There are minimal changes in the superannuation context.

Permanent reduction in co-contribution

In last year’s Budget, the Government announced a temporary reduction in the co-contribution from 150 per cent to 100 per cent. In this year’s Budget, the Government announced that this reduction will be permanent and the maximum government co-contribution on an individual’s eligible personal non-concessional superannuation contributions will be $1,000. In addition, the thresholds will also be frozen for 2 years (maximum co-contribution for individuals with income of up to $31,920).

Henry Review reiterated

The Government confirmed in the Budget a number of previously announced superannuation initiatives:

  • increasing the superannuation guarantee rate from 9 per cent to 12 per cent, introduced progressively over 6 years from 2013.
  • lifting the eligible age for superannuation guarantee from age 70 to 75 from 1 July 2013.
  • allowing workers age over 50 with aggregate superannuation balance below $500,000 concessional contribution of up to $50,000 per year from 1 July 2012.
  • a superannuation contribution up to $500 for low income earners from 1 July 2012.

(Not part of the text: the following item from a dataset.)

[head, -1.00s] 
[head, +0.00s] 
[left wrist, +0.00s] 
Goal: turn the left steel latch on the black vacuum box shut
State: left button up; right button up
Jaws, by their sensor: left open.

Capital protected borrowing

From 11 May 2010, the benchmark interest rate on capital protected borrowings is the Reserve Bank indicate rate for standard variable housing loans plus 100 basis point (instead of the Reserve Bank indicate rate for standard variable housing loans). This will apply to capital protected borrowings entered into after 7:30pm AEST 13 May 2008. Transition arrangement will also be available for capital protected borrowings entered into on or before 13 May 2008.

The lifting of the benchmark interest rate will allow borrowers a higher deduction for interest expense and smaller proportion allocated to capital protection, which is not deductible if on a capital account.